Human beings work together naturally, and enjoy it if the playing field is fair, and the team is pulling together for a common goal. This is all it takes--it doesn't require a hardcore ideology. Many people feel that being part of a sports team, or military experience, or part of a crew of a ship, or whatever, to be very valuable and rewarding experiences. We naturally long for this sort of experience. The obstacle is that one selfish interest screws up the works. But if you consider that a football team of 60 or so ego driven guys can pull together in very fine examples of cooperation, where "selfishness" is utterly intolerable, and the common goal of winning games is equally rewarding to all players--it only proves that it works.

So today communities aren't going to be a value, they are going to be a necessity. It isn't going to be a matter of feeling that you should pull for your neighbor, it's going to be a matter of knowing
that you must, as this will be the last and only remaining, however doubtful, adhesive keeping basic civility together. Once people understand that the reality is that being a good member of a group is highly in one's own self interest, suddenly things will change, and they likely will change rapidly. I really do believe that scarcity may well make mutual value and character a binding source of humanistic ideals potentially stronger than race, heritage, or sex, or even family. Am I saying there is only going to be cooperation in this Utopian future? No, rather there will be a lot of competition to be the best, most valued, and most respected member of a given society.

All it takes is for status within a community to be dependent on one's character and value to the community rather than one's bankroll. . .once the pretty girls chase after the guy with a good heart and skillful hands rather than the guy with a rich daddy and a new car. . .the world will change for the better in an instant.

This change is clearly happening right now.


Ed Hoban said...

Jay, one problem you don't address, probably because you don't face it yourself, is the fact that very few people own their homes outright. After all of the wealth has beeen extracted and unemployment is rampant, property will be forclosed upon. Obtaining the physical property on which to found community will be the problem. There may prove to be armed resistance to forclosure, but whether it would work or not is unknown.

jaywfitz said...

Hi Ed,

The reason I don't address it is very simple--I assume that everyone understands that is near impossible to life a life of self-reliance while you are a slave to the bank. This is why Seasteading is a good option for people of modest means, as the buy in cost of the lifestyle is pretty minimal. As well, it is possible to find property that isn't completely overpriced, so that ownership is indeed possible, but one must search for it.
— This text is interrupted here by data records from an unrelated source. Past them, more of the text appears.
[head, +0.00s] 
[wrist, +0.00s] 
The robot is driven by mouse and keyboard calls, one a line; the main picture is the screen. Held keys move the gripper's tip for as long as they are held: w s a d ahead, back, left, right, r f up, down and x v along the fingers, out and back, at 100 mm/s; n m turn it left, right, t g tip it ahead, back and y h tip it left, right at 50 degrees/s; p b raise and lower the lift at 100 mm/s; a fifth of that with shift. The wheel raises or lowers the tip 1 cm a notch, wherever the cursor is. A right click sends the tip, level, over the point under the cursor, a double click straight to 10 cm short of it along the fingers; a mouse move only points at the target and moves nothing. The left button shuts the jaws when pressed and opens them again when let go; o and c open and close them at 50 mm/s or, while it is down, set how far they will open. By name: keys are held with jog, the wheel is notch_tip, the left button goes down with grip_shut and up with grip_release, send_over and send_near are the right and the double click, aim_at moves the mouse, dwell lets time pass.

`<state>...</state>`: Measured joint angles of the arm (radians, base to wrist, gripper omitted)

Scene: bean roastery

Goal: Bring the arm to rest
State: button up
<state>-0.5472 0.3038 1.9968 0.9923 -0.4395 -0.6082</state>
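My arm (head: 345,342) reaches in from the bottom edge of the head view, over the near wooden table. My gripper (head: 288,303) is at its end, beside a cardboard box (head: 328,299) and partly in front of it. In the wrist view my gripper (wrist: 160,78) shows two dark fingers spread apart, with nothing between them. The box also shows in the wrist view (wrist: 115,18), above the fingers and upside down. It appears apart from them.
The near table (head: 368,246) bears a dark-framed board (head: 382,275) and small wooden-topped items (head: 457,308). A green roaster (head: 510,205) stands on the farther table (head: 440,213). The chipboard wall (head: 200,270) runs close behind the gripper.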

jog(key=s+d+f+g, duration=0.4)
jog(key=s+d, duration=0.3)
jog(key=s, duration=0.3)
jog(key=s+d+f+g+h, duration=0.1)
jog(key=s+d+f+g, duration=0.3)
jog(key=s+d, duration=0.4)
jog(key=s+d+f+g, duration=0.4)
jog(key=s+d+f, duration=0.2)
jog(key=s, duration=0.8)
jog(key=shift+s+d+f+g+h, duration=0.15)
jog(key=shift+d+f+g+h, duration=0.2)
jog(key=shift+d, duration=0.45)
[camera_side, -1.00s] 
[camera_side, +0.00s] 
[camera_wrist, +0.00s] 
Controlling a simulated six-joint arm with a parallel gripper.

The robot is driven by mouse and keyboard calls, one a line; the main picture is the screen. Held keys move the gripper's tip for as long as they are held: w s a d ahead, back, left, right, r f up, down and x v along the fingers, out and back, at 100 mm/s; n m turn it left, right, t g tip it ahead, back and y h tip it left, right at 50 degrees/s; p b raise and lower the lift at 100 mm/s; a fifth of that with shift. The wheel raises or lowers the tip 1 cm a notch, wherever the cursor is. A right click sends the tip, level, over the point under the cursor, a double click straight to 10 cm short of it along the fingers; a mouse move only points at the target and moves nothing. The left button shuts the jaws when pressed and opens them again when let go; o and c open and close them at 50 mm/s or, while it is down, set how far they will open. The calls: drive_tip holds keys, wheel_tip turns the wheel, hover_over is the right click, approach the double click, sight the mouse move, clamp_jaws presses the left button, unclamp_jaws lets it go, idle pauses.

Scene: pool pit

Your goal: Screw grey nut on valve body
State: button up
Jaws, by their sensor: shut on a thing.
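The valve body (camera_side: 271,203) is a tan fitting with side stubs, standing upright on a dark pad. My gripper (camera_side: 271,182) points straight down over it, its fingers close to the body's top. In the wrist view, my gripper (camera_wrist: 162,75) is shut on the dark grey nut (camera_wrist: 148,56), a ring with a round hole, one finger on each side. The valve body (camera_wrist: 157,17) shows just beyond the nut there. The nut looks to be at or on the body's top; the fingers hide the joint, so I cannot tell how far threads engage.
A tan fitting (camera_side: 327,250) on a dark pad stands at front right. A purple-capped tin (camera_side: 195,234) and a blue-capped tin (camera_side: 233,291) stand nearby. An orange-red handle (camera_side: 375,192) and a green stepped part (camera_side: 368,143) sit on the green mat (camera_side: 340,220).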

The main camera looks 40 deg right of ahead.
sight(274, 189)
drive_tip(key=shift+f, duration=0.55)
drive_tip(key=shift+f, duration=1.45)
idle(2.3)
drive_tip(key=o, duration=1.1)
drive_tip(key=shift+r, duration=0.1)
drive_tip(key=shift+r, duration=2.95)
The simple life simply involves living within your means.

Ed Hoban said...

Jay, there's the world the way it is, and the world the way you wish it were. And the world the way it is, I would suggest if you polled your readers, is that most of us are slaves to the bank.

You can wish in one hand and shit in the other, and see which one fills up first

jaywfitz said...

I understand that, but will also point out that my first home I owned outright cost me 6500 bucks, and it was my willingness to live aboard that little boat for the better part of a decade, and scrimp and save, that has allowed me to do now what I do. Others do the same.

At this point in my area one could buy a cabin on three acres for 60000 bucks or less. This is hardly Whatcom County.

So, maybe the wishing comes in with the thinking that you can achieve simplicity without sacrifice.

You do know one in three homeowners in the US DO own their house outright, don't you?

3brainer said...

And for those who do own their land and home outright, they have to be willing to share it with others. Hoarding and greed may be met with violence if it comes to it. So people with the means should consider tenent farming, forming cooperatives, and other paradigms.
Collectives can pool their resources in creative ways. Soon having money but no skills will no longer come with power. When dollars are of little value, a strong back, good mind, or skill, trade or talent will be of value again.

And Jay is right, if you are a slave to the bank you'll have to get free of that first thing.

BTW this girl has always gone for the guy (or gal) with the skillful hands and open heart. Uh-Huh!

Kimber said...

Taking one's ego and desire for power or credit out of the mix is extremely important in building community.

Thomas Armstrong said...

I'd intended to comment here but ended up commenting via post on 70.8%. I refer you there.